In my practice, I explore the speculative conversations that exist between myself and the other-than-human, a stone in this instance. In such conversations there is a need to alter one’s human understanding of time, an often futile attempt, into the geological time from which a stone exists within. To converse with a stone, for me, is to wait with a stone, to slow one’s thinking to that of a stone’s, and to exist in a paused loop of interaction with the time from which it comes. It is to be so still that one becomes unnoticed while noticing what is all around. But this conversation often falls to ‘who cares?’ Such speculative thoughts are often too far-fetched for dialogue that exists beyond the gallery, the conference, and the university. So how does one engage in conversation with not only a stone, but with the communities I take part in? I decided, perhaps not by choice, that being ‘odd’ was a good place to start. Odd in the sense of; dressing ‘like’ a stone to blend in with the stones, to become ‘unnoticed’ while at the same time drawing attention to myself from those who may be around. In this oddness, I hope to encourage questions by peeking other’s interest who may catch a glimpse of my performative process. By being odd (but not all that funny), I hope to invite the ‘whats’ and ‘whys’ of those around me.

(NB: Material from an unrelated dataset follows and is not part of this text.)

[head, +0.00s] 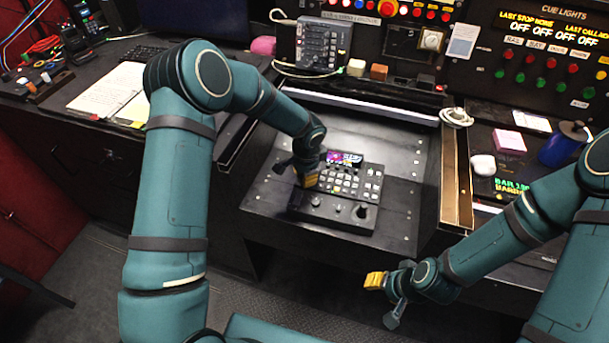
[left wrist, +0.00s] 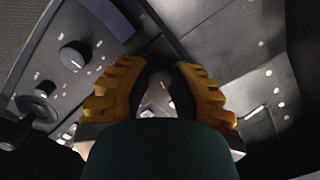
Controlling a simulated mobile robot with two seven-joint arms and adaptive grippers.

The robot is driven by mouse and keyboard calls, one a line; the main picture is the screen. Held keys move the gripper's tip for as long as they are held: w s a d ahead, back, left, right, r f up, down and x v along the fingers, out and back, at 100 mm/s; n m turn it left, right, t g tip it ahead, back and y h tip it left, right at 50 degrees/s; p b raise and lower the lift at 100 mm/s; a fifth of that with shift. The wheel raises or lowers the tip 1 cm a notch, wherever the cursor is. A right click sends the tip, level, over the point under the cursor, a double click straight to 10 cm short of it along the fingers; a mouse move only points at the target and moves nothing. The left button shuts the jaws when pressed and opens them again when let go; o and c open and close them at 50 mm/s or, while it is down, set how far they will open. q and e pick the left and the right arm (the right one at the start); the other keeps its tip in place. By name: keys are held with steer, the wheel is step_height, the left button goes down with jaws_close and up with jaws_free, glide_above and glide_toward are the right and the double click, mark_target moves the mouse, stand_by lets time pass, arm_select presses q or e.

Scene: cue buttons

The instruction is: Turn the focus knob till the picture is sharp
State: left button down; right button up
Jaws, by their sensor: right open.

Andrew Testa is an artist, writer, and educator working through prints, drawings, books, words, and installations. He has been awarded SSHRC and the Elizabeth Greenshields grants for his research, has exhibited nationally and internationally (UK and USA), and has participated in residencies and conferences across Canada. Currently he is working towards a new body of work for a solo exhibition at SNAP (Edmonton, AB) in 2021, and group exhibitions at Eastern Edge (St. John’s, NL) and Modern Fuel (Kingston, ON) in 2021 and 2022 respectively, that have been awarded a VP Grenfell Campus Research Fund. Testa is currently a Visiting Assistant Professor in printmaking at Grenfell Campus, Memorial University of Newfoundland, and has additionally taught at Thompson Rivers University (Kamloops, BC), and Algoma University (Sault Ste. Marie, ON). He completed his MFA and BFA at York University (Toronto, ON).